What you should do: Please output the lines shown below exactly as they appear.

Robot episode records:
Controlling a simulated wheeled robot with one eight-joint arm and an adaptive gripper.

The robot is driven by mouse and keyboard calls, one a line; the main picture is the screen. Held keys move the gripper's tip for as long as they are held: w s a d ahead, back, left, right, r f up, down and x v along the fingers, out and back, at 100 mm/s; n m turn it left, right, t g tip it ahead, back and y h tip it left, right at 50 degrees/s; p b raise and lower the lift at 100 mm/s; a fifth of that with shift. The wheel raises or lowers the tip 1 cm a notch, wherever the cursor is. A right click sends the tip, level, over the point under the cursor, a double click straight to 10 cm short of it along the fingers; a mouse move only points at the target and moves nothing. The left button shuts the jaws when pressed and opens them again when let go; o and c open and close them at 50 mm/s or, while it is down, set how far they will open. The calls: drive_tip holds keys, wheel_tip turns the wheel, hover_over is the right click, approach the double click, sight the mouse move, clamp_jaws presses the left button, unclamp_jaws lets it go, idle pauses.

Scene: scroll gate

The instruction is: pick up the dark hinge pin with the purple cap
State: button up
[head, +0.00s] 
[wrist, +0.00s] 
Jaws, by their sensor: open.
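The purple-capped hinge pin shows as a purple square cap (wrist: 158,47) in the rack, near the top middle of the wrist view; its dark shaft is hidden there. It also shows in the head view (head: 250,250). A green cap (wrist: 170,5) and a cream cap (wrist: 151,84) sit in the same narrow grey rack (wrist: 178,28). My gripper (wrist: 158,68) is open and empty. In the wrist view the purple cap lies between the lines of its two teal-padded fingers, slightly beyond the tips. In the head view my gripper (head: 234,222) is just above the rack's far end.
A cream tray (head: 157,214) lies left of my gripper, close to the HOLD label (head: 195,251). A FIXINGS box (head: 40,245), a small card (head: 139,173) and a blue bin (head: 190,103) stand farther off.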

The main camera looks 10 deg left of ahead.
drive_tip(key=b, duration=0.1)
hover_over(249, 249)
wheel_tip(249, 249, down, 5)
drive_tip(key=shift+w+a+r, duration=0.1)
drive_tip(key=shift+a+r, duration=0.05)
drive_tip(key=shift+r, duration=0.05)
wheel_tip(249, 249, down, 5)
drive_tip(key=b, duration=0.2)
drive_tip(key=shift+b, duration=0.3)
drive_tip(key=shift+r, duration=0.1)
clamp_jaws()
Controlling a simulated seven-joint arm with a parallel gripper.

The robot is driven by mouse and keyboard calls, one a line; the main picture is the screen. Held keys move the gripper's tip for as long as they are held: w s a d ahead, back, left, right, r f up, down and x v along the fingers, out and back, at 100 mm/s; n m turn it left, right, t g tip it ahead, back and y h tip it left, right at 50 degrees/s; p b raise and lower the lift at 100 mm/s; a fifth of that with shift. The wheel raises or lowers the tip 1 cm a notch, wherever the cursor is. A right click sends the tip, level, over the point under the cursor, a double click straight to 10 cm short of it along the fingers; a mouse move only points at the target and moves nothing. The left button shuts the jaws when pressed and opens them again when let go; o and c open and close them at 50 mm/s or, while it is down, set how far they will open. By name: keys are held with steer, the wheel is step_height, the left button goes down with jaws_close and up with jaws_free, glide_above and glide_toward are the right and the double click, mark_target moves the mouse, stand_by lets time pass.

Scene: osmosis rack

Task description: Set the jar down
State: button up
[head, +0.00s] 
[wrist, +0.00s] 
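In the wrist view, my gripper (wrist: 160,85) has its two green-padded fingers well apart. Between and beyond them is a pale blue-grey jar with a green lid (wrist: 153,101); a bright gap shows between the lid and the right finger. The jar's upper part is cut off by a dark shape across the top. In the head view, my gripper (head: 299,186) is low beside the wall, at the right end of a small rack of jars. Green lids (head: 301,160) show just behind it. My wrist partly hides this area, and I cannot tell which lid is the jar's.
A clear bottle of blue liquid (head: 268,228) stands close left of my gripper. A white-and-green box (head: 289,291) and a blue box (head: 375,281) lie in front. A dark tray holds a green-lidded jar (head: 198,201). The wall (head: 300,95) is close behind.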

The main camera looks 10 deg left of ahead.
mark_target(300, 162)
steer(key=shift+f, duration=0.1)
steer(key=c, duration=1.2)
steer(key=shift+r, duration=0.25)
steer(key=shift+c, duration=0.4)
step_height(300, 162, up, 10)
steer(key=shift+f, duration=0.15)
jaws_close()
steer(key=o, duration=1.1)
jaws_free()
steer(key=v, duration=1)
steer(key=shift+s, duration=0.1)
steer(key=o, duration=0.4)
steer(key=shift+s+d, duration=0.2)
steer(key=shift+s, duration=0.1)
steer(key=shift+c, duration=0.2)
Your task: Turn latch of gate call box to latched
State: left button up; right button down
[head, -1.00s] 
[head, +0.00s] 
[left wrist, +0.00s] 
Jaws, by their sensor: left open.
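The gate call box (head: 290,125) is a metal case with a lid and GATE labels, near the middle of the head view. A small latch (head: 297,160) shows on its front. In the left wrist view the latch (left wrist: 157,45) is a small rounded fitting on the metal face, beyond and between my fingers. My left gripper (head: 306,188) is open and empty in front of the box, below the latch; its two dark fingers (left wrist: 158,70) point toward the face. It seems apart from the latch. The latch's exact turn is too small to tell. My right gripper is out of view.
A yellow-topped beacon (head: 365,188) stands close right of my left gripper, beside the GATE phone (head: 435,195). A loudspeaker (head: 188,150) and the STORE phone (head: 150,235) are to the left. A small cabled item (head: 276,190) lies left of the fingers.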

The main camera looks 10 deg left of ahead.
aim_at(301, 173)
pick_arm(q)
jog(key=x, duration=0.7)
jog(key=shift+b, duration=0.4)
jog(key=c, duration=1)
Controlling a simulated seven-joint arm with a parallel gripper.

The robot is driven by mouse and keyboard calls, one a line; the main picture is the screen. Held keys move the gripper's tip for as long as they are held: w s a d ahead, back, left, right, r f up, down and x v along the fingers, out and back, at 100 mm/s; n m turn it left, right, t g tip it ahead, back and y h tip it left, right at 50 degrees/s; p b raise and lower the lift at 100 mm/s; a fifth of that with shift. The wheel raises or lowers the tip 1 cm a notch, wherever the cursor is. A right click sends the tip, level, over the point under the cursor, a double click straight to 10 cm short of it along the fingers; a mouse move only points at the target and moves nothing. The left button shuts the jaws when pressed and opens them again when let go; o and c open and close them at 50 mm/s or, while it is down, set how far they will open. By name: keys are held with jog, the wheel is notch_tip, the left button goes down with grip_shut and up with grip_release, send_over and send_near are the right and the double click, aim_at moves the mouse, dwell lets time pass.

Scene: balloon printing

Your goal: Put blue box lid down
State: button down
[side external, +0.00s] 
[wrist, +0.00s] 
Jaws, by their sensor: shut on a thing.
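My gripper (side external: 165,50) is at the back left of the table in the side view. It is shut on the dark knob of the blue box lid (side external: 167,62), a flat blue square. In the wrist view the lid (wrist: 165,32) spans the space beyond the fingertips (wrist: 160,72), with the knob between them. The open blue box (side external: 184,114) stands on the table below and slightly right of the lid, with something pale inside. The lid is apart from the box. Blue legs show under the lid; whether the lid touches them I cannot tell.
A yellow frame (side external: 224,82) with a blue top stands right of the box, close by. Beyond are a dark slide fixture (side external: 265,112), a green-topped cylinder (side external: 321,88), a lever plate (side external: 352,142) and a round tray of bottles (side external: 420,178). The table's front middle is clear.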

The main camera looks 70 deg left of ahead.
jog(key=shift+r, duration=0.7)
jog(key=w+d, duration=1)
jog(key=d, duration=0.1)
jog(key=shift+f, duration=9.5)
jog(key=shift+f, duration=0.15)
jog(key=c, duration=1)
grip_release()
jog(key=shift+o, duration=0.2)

Solved problem:
Controlling a simulated wheeled robot with one eight-joint arm and an adaptive gripper.

The robot is driven by mouse and keyboard calls, one a line; the main picture is the screen. Held keys move the gripper's tip for as long as they are held: w s a d ahead, back, left, right, r f up, down and x v along the fingers, out and back, at 100 mm/s; n m turn it left, right, t g tip it ahead, back and y h tip it left, right at 50 degrees/s; p b raise and lower the lift at 100 mm/s; a fifth of that with shift. The wheel raises or lowers the tip 1 cm a notch, wherever the cursor is. A right click sends the tip, level, over the point under the cursor, a double click straight to 10 cm short of it along the fingers; a mouse move only points at the target and moves nothing. The left button shuts the jaws when pressed and opens them again when let go; o and c open and close them at 50 mm/s or, while it is down, set how far they will open. The calls: drive_tip holds keys, wheel_tip turns the wheel, hover_over is the right click, approach the double click, sight the mouse move, clamp_jaws presses the left button, unclamp_jaws lets it go, idle pauses.

Scene: scroll gate

The instruction is: pick up the dark hinge pin with the purple cap
State: button up
[head, +0.00s] 
[wrist, +0.00s] 
Jaws, by their sensor: open.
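The purple-capped hinge pin shows as a purple square cap (wrist: 158,47) in the rack, near the top middle of the wrist view; its dark shaft is hidden there. It also shows in the head view (head: 250,250). A green cap (wrist: 170,5) and a cream cap (wrist: 151,84) sit in the same narrow grey rack (wrist: 178,28). My gripper (wrist: 158,68) is open and empty. In the wrist view the purple cap lies between the lines of its two teal-padded fingers, slightly beyond the tips. In the head view my gripper (head: 234,222) is just above the rack's far end.
A cream tray (head: 157,214) lies left of my gripper, close to the HOLD label (head: 195,251). A FIXINGS box (head: 40,245), a small card (head: 139,173) and a blue bin (head: 190,103) stand farther off.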

The main camera looks 10 deg left of ahead.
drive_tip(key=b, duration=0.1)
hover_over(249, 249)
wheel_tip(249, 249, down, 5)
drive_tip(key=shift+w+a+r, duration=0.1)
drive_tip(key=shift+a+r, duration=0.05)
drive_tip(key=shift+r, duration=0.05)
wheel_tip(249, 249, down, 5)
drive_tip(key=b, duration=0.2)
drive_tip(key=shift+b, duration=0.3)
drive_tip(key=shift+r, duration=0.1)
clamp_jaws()
Controlling a simulated seven-joint arm with a parallel gripper.

The robot is driven by mouse and keyboard calls, one a line; the main picture is the screen. Held keys move the gripper's tip for as long as they are held: w s a d ahead, back, left, right, r f up, down and x v along the fingers, out and back, at 100 mm/s; n m turn it left, right, t g tip it ahead, back and y h tip it left, right at 50 degrees/s; p b raise and lower the lift at 100 mm/s; a fifth of that with shift. The wheel raises or lowers the tip 1 cm a notch, wherever the cursor is. A right click sends the tip, level, over the point under the cursor, a double click straight to 10 cm short of it along the fingers; a mouse move only points at the target and moves nothing. The left button shuts the jaws when pressed and opens them again when let go; o and c open and close them at 50 mm/s or, while it is down, set how far they will open. By name: keys are held with steer, the wheel is step_height, the left button goes down with jaws_close and up with jaws_free, glide_above and glide_toward are the right and the double click, mark_target moves the mouse, stand_by lets time pass.

Scene: osmosis rack

Task description: Set the jar down
State: button up
[head, +0.00s] 
[wrist, +0.00s] 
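In the wrist view, my gripper (wrist: 160,85) has its two green-padded fingers well apart. Between and beyond them is a pale blue-grey jar with a green lid (wrist: 153,101); a bright gap shows between the lid and the right finger. The jar's upper part is cut off by a dark shape across the top. In the head view, my gripper (head: 299,186) is low beside the wall, at the right end of a small rack of jars. Green lids (head: 301,160) show just behind it. My wrist partly hides this area, and I cannot tell which lid is the jar's.
A clear bottle of blue liquid (head: 268,228) stands close left of my gripper. A white-and-green box (head: 289,291) and a blue box (head: 375,281) lie in front. A dark tray holds a green-lidded jar (head: 198,201). The wall (head: 300,95) is close behind.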

The main camera looks 10 deg left of ahead.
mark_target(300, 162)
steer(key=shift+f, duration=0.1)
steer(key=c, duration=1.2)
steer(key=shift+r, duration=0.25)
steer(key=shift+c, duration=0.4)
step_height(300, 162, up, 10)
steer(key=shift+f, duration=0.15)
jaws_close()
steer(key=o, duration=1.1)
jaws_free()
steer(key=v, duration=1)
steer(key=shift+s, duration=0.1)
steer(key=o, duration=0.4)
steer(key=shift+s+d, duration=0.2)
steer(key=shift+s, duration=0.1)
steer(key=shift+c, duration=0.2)
Your task: Turn latch of gate call box to latched
State: left button up; right button down
[head, -1.00s] 
[head, +0.00s] 
[left wrist, +0.00s] 
Jaws, by their sensor: left open.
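The gate call box (head: 290,125) is a metal case with a lid and GATE labels, near the middle of the head view. A small latch (head: 297,160) shows on its front. In the left wrist view the latch (left wrist: 157,45) is a small rounded fitting on the metal face, beyond and between my fingers. My left gripper (head: 306,188) is open and empty in front of the box, below the latch; its two dark fingers (left wrist: 158,70) point toward the face. It seems apart from the latch. The latch's exact turn is too small to tell. My right gripper is out of view.
A yellow-topped beacon (head: 365,188) stands close right of my left gripper, beside the GATE phone (head: 435,195). A loudspeaker (head: 188,150) and the STORE phone (head: 150,235) are to the left. A small cabled item (head: 276,190) lies left of the fingers.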

The main camera looks 10 deg left of ahead.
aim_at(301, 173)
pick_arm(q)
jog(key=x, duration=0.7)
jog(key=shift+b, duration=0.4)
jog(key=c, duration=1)
Controlling a simulated seven-joint arm with a parallel gripper.

The robot is driven by mouse and keyboard calls, one a line; the main picture is the screen. Held keys move the gripper's tip for as long as they are held: w s a d ahead, back, left, right, r f up, down and x v along the fingers, out and back, at 100 mm/s; n m turn it left, right, t g tip it ahead, back and y h tip it left, right at 50 degrees/s; p b raise and lower the lift at 100 mm/s; a fifth of that with shift. The wheel raises or lowers the tip 1 cm a notch, wherever the cursor is. A right click sends the tip, level, over the point under the cursor, a double click straight to 10 cm short of it along the fingers; a mouse move only points at the target and moves nothing. The left button shuts the jaws when pressed and opens them again when let go; o and c open and close them at 50 mm/s or, while it is down, set how far they will open. By name: keys are held with jog, the wheel is notch_tip, the left button goes down with grip_shut and up with grip_release, send_over and send_near are the right and the double click, aim_at moves the mouse, dwell lets time pass.

Scene: balloon printing

Your goal: Put blue box lid down
State: button down
[side external, +0.00s] 
[wrist, +0.00s] 
Jaws, by their sensor: shut on a thing.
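My gripper (side external: 165,50) is at the back left of the table in the side view. It is shut on the dark knob of the blue box lid (side external: 167,62), a flat blue square. In the wrist view the lid (wrist: 165,32) spans the space beyond the fingertips (wrist: 160,72), with the knob between them. The open blue box (side external: 184,114) stands on the table below and slightly right of the lid, with something pale inside. The lid is apart from the box. Blue legs show under the lid; whether the lid touches them I cannot tell.
A yellow frame (side external: 224,82) with a blue top stands right of the box, close by. Beyond are a dark slide fixture (side external: 265,112), a green-topped cylinder (side external: 321,88), a lever plate (side external: 352,142) and a round tray of bottles (side external: 420,178). The table's front middle is clear.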

The main camera looks 70 deg left of ahead.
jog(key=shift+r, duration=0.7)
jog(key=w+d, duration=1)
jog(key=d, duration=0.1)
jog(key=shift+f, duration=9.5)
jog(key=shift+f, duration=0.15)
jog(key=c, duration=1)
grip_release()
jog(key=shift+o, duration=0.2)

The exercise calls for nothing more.